Required work: Identify the lines bearing the string "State" and gather them.

Records supplied:
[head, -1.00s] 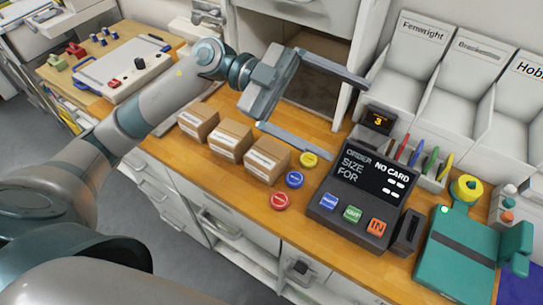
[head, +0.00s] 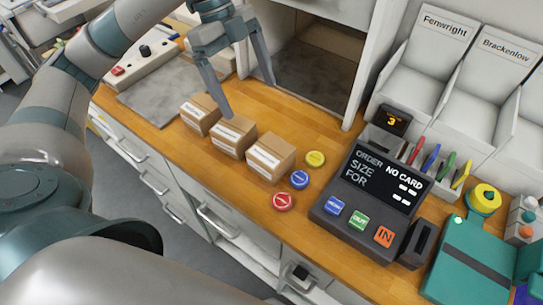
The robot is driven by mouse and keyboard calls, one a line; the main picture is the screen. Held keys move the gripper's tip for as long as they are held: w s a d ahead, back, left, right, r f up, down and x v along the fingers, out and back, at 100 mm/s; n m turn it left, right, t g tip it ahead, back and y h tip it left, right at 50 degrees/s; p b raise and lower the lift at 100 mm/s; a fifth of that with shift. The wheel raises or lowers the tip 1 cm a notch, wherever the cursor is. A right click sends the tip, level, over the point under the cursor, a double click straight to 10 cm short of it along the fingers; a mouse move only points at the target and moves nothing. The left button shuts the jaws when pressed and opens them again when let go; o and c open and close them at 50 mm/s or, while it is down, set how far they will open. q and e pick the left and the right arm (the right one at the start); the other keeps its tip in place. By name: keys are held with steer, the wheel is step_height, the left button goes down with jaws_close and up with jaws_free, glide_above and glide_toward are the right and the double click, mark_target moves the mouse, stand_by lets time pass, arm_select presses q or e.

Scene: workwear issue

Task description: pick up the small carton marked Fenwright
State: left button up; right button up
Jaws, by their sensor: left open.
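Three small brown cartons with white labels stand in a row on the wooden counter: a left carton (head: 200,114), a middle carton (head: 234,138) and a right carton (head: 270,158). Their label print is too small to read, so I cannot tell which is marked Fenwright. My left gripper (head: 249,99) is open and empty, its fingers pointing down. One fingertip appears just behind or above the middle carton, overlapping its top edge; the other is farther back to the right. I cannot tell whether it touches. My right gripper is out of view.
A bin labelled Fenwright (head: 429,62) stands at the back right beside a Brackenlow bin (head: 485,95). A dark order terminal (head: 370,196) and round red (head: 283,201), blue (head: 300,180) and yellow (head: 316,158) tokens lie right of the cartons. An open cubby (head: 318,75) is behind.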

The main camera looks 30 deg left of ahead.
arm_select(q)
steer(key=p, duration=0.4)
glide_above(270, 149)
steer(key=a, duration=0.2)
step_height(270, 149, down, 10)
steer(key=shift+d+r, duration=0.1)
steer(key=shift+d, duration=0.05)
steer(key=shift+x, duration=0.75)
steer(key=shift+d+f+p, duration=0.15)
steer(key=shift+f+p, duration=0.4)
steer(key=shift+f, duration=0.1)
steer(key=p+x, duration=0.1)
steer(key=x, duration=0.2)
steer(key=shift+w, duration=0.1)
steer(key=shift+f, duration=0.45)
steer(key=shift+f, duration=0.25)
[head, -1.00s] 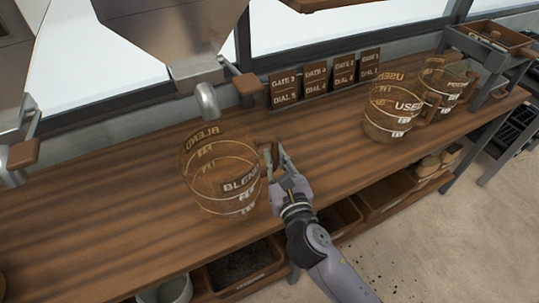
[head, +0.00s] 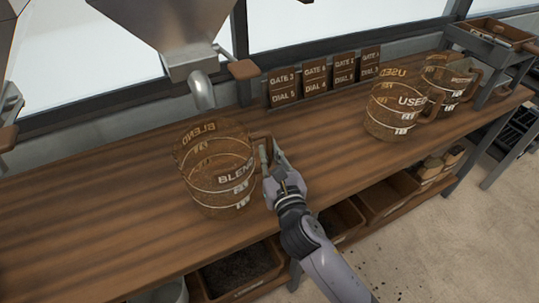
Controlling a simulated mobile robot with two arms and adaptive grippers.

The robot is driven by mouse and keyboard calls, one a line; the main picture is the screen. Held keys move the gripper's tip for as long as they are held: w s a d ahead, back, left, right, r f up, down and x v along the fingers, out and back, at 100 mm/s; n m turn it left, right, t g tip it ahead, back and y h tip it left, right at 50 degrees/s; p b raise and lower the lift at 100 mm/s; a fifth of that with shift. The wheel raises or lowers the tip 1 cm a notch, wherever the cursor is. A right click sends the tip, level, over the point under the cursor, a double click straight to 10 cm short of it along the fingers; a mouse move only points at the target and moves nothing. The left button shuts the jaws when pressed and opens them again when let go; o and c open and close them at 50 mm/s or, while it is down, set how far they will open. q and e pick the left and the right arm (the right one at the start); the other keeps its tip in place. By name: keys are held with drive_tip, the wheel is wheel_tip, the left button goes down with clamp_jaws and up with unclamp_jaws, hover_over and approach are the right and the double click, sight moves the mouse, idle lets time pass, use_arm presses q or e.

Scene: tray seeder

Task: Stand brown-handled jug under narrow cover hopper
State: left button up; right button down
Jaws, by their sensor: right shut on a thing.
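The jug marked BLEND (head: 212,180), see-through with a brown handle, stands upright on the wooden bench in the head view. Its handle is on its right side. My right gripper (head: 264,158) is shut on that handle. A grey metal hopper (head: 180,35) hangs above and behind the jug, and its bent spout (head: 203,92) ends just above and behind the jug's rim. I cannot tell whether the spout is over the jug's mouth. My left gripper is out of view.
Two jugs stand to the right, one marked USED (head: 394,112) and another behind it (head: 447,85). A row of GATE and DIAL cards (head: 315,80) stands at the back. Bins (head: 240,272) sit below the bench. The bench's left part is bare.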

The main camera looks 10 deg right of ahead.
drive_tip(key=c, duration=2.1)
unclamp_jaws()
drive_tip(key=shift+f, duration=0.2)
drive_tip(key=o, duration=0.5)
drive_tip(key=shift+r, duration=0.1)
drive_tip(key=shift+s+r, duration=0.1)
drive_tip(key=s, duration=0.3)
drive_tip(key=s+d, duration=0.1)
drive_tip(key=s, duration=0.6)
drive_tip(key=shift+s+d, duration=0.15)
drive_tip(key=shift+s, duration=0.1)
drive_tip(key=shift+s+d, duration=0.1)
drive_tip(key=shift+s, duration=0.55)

Solution:
State: left button up; right button up
State: left button up; right button down

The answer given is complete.